TÜRK ASKERİNİN GÜCÜNÜ TEST ETMEYİN, TARİHE SORUN

ABD ile varılan Ankara Mutabakatı’nı ve hemen ardından yapılan Soçi Mutabakatı’nı birlikte değerlendirdiğimizde, Türkiye’nin, Barış Pınarı Harekatı’yla hedeflediklerini elde etme konusunda kararlı bir tavır sergilediğini ve bu duruşunu muhataplarına kabul ettirdiğini söyleyebiliriz. 

Türkiye, Barış Pınarı Harekatı’yla, bölgede kendisini dışlayan bir denklem kurulmasına asla izin vermeyeceğini ispatlamıştır. Türkiye açısından, Ankara ve Soçi mutabakatlarının en önemli sonucu budur.

Soçi Mutabakatı’nda, “Suriye’nin toprak bütünlüğü” yanı sıra, hem Adana Anlaşması’na hem de Astana Süreci’ne göndermeler yapılmış olması, Rusya’nın, Türkiye’nin sınır güvenliği konusundaki kaygılarına hak verdiğini gösteriyor

Soçi Mutabakatı, Suriye konusunda, alandaki iki ülke arasında yapılmış tarihi bir anlaşmadır. Mutabakatın taraflara getirdiği kazanç ya da kayıplar, bundan sonraki süreçte tarafların mutabakat metnine gösterecekleri saygı çerçevesinde şekillenecektir.

M. KEMAL SALLI

Trump’ın diplomatik nezaketsizlik şaheseri olan mektubu, Ankara’nın Barış Pınarı Harekatı’nı başlatmasını engelleyemedi.

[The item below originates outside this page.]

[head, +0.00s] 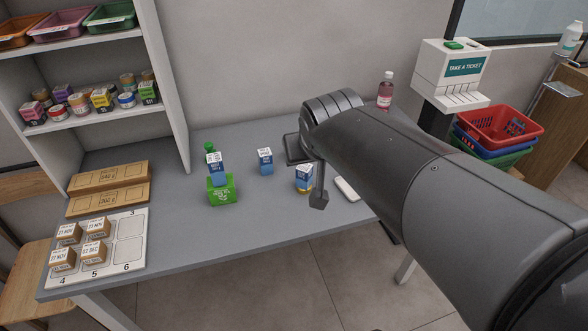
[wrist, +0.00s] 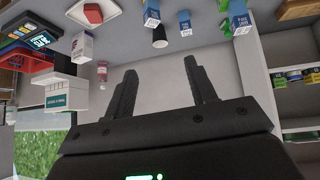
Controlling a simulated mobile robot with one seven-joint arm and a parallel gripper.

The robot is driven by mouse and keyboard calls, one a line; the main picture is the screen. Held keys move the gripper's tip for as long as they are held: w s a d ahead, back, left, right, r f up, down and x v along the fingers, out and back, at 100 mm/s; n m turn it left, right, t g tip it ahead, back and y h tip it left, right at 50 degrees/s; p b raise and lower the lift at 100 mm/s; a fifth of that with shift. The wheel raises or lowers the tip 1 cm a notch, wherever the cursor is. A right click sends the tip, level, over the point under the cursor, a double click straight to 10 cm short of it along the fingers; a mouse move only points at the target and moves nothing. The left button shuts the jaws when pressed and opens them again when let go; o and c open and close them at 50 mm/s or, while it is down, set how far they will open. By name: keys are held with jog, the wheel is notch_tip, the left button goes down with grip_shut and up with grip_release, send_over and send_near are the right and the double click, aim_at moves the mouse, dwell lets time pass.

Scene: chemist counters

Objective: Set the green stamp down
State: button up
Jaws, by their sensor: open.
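My gripper (head: 304,180) is open above the right half of the grey counter (head: 170,240). In the wrist view my gripper (wrist: 160,66) shows two dark fingers apart, with nothing between them. A small green thing (head: 209,147) shows behind a blue-and-white box at the counter's back; I cannot tell whether it is the green stamp. A dark cylinder (wrist: 160,38) stands beyond the fingers in the wrist view; I cannot make out any green on it. My arm hides part of the counter's right side.
A numbered tray (head: 130,252) with several small boxes lies at left. A pink bottle (head: 385,90) stands at the back right. The front middle is clear.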

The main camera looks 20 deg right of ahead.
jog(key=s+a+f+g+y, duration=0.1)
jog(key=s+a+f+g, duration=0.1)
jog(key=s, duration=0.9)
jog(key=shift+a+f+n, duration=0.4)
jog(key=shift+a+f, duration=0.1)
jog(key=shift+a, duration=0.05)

Türk Silahlı Kuvvetleri (TSK) ve onun desteğindeki Suriye Milli Ordusu fırtına gibi daldığı Fırat’ın doğusunda, kimsenin tahmin edemediği süratle ilerleyerek sınırdan 32 km uzaklıktaki M4 Karayolu hedefine ulaştı.

TSK’ın bu başarısı diplomasi trafiğinin başdöndürücü bir süratle artmasına neden oldu. Bir yandan da “Türkiye Suriye’de kimyasal silah kullanıyor, Kürtleri katlediyor” propagandası başlatıldı. Tamamen yalana dayalı bu algı operasyonları gerçek belgelerle kısa zamanda çürütüldü. 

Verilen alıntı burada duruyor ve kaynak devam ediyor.